What is venture debt?

Firstly, it is important to understand the basic structure of what venture debt is.

It is a form of debt financing aimed at start-ups and early-stage companies. Unlike traditional forms of financing, venture debt is offered to companies that do not have significant assets or positive cash flow. 

It is available to venture-backed, early- and growth-stage companies. It is provided by tech banks and dedicated venture debt funds, typically in a 3 or 4 year term loan that can be more flexible in terms than traditional banks e.g. interest-only for the first year and then having an  amortization profile for the remainder period specifically relevant for the circumstances of the company.

2 scenarios when venture debt offers a big advantage

  1. Entrepreneurs seeking high degree of strategic autonomy post initial funding: Venture debt in principle does not require you to appoint a lender representation on your board. This is a big boon for start-ups who do not want to stunt their growth strategy due to consensus building conflicts. 

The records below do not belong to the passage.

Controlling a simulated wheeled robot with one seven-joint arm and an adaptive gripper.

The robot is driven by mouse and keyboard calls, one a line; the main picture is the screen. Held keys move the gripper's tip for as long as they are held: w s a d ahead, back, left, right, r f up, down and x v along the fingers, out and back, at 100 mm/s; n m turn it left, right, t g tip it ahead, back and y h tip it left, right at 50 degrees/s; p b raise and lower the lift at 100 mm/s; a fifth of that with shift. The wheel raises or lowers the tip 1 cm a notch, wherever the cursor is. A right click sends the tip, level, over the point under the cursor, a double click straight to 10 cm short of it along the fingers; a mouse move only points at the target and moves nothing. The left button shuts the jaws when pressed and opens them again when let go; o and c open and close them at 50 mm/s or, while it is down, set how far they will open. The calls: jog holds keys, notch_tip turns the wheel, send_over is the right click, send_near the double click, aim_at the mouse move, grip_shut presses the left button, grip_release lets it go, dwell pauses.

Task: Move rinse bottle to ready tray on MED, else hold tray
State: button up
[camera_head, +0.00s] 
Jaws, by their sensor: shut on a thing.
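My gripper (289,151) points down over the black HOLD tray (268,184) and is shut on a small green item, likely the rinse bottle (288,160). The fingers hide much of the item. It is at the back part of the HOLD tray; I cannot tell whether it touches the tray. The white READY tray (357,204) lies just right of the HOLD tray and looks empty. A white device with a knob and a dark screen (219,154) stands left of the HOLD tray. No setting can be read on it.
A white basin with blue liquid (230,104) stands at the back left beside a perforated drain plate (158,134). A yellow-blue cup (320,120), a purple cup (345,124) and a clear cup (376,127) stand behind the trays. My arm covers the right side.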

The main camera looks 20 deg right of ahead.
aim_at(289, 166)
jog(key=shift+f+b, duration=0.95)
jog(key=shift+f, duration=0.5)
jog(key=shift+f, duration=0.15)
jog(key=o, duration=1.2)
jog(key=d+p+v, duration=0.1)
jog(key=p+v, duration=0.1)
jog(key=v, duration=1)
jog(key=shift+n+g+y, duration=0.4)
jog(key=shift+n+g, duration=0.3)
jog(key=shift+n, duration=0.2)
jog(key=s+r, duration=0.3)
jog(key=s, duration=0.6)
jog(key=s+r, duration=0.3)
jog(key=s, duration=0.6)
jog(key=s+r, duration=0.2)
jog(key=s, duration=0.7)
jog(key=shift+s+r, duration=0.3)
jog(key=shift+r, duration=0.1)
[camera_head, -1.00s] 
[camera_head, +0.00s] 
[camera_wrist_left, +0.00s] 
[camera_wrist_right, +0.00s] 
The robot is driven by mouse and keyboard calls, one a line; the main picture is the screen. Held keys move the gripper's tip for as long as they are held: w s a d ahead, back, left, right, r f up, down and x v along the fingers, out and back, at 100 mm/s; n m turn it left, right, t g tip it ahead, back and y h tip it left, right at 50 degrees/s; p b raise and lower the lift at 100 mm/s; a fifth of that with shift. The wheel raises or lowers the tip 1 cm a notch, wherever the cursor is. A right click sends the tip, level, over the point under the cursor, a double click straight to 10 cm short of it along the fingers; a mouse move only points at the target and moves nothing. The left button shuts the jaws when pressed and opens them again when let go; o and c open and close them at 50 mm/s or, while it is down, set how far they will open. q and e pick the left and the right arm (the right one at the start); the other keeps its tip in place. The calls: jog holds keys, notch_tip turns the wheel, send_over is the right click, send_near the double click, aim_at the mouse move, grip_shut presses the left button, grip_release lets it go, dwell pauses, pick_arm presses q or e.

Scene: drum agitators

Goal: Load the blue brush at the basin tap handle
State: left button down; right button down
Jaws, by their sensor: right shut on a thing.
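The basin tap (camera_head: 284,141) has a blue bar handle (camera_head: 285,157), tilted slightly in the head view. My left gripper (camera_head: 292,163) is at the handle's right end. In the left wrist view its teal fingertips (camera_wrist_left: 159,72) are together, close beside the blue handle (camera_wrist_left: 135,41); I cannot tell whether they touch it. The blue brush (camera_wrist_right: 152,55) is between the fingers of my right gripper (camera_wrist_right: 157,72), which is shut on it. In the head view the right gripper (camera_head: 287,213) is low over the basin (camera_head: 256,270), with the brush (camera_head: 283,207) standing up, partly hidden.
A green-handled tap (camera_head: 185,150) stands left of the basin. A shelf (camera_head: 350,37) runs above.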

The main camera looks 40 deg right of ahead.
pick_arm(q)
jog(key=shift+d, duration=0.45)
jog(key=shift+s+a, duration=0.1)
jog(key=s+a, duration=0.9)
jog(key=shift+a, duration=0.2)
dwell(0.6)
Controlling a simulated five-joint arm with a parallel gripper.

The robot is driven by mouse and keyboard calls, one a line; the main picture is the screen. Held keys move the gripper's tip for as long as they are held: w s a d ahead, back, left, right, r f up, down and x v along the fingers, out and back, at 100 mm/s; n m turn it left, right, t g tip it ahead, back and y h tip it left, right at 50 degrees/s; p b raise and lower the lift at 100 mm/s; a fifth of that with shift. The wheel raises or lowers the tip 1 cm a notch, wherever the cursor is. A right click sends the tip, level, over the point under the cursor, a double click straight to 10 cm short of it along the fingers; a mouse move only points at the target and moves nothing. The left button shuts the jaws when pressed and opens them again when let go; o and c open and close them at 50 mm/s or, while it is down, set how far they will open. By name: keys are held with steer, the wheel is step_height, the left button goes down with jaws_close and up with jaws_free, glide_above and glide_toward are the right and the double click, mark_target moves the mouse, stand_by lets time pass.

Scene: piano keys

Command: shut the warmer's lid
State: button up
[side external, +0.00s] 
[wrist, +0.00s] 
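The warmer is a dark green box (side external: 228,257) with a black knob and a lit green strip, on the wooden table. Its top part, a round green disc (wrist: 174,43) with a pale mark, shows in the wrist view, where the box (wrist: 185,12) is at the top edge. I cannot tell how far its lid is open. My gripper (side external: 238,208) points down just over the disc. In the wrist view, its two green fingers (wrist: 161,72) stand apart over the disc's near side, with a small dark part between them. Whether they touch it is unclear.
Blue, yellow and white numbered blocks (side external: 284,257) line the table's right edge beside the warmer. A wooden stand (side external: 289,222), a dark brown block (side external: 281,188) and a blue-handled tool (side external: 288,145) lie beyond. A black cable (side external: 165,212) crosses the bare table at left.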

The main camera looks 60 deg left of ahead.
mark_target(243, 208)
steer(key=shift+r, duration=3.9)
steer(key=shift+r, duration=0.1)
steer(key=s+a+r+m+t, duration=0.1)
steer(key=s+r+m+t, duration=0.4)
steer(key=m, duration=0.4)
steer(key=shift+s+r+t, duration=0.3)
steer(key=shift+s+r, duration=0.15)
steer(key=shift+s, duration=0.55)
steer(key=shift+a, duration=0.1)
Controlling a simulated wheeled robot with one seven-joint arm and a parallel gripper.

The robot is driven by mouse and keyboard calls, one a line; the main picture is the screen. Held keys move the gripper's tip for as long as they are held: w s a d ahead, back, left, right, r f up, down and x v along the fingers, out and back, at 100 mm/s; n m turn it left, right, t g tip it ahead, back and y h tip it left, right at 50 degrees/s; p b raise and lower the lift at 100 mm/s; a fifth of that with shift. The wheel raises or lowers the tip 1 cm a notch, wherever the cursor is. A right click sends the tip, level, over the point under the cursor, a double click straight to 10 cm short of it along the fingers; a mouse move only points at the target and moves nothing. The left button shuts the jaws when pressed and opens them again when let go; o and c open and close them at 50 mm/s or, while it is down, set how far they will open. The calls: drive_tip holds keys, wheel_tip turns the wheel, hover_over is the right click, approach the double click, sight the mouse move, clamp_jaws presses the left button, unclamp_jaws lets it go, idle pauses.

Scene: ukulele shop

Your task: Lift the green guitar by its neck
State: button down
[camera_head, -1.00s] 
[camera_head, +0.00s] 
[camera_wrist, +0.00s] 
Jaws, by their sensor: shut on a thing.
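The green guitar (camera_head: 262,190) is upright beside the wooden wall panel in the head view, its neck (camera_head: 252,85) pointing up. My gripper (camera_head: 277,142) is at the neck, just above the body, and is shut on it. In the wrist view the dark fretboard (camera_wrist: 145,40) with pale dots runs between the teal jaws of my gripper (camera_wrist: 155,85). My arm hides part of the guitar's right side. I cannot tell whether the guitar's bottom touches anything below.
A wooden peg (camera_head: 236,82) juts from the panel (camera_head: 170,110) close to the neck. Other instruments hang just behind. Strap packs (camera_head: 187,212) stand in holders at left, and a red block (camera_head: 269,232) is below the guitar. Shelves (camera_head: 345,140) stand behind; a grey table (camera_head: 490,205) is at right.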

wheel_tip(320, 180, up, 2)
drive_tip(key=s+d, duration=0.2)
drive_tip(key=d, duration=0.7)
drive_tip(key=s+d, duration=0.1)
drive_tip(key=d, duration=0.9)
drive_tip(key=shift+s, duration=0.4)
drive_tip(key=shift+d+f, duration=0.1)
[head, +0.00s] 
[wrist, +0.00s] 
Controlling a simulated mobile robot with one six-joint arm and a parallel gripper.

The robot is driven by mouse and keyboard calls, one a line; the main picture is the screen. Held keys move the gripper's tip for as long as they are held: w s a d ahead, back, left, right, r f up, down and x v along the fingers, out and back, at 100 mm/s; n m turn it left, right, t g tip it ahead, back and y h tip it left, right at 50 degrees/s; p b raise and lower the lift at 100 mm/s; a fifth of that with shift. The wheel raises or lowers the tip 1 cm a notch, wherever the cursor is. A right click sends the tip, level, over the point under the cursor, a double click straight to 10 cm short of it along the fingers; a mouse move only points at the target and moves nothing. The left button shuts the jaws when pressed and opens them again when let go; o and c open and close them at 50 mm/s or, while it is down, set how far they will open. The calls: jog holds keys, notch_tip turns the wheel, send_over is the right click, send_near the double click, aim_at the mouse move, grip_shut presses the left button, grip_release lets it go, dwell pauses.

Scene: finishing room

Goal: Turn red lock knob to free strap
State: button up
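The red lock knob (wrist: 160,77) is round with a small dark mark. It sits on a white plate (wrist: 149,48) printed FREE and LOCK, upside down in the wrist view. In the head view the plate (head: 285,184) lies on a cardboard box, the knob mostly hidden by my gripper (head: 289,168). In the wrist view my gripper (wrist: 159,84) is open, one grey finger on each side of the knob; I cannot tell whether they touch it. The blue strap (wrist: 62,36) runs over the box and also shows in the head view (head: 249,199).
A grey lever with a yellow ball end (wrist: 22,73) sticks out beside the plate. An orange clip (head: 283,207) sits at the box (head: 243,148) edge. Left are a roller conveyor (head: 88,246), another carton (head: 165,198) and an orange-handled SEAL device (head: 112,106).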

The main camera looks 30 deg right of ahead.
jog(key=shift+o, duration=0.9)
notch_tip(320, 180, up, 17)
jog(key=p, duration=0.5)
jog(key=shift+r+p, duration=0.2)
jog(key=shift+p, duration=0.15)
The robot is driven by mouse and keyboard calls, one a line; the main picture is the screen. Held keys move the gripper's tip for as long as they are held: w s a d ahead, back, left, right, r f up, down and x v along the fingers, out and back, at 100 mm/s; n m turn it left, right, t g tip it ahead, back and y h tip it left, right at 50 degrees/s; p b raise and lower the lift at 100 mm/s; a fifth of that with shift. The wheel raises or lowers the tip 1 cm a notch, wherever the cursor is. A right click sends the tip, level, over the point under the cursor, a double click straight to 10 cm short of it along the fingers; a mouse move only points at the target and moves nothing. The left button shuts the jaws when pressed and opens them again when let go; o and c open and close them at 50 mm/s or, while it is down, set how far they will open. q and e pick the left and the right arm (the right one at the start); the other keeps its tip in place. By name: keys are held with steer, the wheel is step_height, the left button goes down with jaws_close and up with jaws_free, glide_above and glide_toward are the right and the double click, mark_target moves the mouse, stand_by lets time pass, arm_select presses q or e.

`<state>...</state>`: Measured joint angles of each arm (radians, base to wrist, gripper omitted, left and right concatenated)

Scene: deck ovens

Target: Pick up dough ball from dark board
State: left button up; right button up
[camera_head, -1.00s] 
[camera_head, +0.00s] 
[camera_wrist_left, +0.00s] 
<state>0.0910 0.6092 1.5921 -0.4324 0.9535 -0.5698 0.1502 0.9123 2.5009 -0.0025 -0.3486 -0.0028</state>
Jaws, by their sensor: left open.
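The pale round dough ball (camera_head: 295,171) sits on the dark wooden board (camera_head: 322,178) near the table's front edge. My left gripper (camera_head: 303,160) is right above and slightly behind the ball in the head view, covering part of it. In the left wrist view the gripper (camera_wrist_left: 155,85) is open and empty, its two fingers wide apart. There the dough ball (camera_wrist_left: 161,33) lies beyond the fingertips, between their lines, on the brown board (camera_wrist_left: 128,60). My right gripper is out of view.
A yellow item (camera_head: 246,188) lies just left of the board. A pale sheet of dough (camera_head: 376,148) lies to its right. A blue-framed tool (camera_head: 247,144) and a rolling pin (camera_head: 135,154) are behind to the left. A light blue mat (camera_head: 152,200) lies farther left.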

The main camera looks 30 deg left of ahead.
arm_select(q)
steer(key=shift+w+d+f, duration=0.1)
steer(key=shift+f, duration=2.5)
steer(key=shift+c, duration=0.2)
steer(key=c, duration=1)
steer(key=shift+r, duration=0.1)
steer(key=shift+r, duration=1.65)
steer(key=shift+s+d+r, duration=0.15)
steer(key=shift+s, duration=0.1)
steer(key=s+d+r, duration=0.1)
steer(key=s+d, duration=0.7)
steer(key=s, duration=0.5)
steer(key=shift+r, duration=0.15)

  2. Early-stage start-ups with relatively weak initial valuations: This could be the reality of many technology-based start-ups where extrapolating the future potential of the business can be challenging in the initial years. Their innovation continues to evolve and other key functions like sales, partnership and marketing need to be put in place for scaling.

SEA: Equity vs. Debt based capital raising distribution, an opportunity waiting to take-off:

Source: https://www.pwc.com/sg/en/financial-services/assets/venture-debt.pdf

While venture debt has seen some growth over the last few years in Southeast Asia, it has still not seeped into the mainstream capital raising strategy. “Borrowing”, will always have certain notional hurdles, especially amongst young entrepreneurs. But with more sophisticated structuring of debt, including convertible debt - where the loan amount can be converted into future equity on a specific date and in specific circumstances - the risks for businesses can be better managed. 

Building the right mix for raising:

Venture debt is not designed to replace all the advantages of equity-based capital raising. Instead, it should be seen as an instrument to bring in more cash-flow in the interim period between funding rounds without running the risk of premature dilution of equity. 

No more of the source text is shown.